# Start of Material provided

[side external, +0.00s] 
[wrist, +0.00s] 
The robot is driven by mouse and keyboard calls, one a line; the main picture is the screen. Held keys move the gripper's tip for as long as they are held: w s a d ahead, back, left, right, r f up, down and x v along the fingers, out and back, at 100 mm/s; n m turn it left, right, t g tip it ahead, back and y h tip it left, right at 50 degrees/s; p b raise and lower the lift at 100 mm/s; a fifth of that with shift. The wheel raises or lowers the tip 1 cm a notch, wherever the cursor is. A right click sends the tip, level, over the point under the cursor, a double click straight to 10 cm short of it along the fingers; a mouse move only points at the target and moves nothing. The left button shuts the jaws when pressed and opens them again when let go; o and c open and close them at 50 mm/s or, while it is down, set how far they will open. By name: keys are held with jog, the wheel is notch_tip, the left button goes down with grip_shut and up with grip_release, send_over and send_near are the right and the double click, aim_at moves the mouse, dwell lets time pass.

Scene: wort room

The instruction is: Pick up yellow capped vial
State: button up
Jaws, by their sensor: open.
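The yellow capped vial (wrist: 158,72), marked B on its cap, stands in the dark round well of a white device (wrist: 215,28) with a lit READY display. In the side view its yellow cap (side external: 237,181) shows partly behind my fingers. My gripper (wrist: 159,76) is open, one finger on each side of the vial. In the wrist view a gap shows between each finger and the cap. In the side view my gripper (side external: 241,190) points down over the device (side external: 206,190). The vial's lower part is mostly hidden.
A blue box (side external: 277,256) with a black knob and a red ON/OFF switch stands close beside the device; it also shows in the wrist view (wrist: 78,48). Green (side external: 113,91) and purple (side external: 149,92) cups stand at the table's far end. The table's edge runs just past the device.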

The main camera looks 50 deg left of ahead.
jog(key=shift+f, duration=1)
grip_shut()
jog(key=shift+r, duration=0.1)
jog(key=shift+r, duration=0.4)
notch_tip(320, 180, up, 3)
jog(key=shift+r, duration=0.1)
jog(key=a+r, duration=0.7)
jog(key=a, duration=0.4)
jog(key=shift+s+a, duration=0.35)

# End of Material provided

Print the material verbatim, all of it.

- _Result of this exercise_:
[side external, +0.00s] 
[wrist, +0.00s] 
The robot is driven by mouse and keyboard calls, one a line; the main picture is the screen. Held keys move the gripper's tip for as long as they are held: w s a d ahead, back, left, right, r f up, down and x v along the fingers, out and back, at 100 mm/s; n m turn it left, right, t g tip it ahead, back and y h tip it left, right at 50 degrees/s; p b raise and lower the lift at 100 mm/s; a fifth of that with shift. The wheel raises or lowers the tip 1 cm a notch, wherever the cursor is. A right click sends the tip, level, over the point under the cursor, a double click straight to 10 cm short of it along the fingers; a mouse move only points at the target and moves nothing. The left button shuts the jaws when pressed and opens them again when let go; o and c open and close them at 50 mm/s or, while it is down, set how far they will open. By name: keys are held with jog, the wheel is notch_tip, the left button goes down with grip_shut and up with grip_release, send_over and send_near are the right and the double click, aim_at moves the mouse, dwell lets time pass.

Scene: wort room

The instruction is: Pick up yellow capped vial
State: button up
Jaws, by their sensor: open.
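The yellow capped vial (wrist: 158,72), marked B on its cap, stands in the dark round well of a white device (wrist: 215,28) with a lit READY display. In the side view its yellow cap (side external: 237,181) shows partly behind my fingers. My gripper (wrist: 159,76) is open, one finger on each side of the vial. In the wrist view a gap shows between each finger and the cap. In the side view my gripper (side external: 241,190) points down over the device (side external: 206,190). The vial's lower part is mostly hidden.
A blue box (side external: 277,256) with a black knob and a red ON/OFF switch stands close beside the device; it also shows in the wrist view (wrist: 78,48). Green (side external: 113,91) and purple (side external: 149,92) cups stand at the table's far end. The table's edge runs just past the device.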

The main camera looks 50 deg left of ahead.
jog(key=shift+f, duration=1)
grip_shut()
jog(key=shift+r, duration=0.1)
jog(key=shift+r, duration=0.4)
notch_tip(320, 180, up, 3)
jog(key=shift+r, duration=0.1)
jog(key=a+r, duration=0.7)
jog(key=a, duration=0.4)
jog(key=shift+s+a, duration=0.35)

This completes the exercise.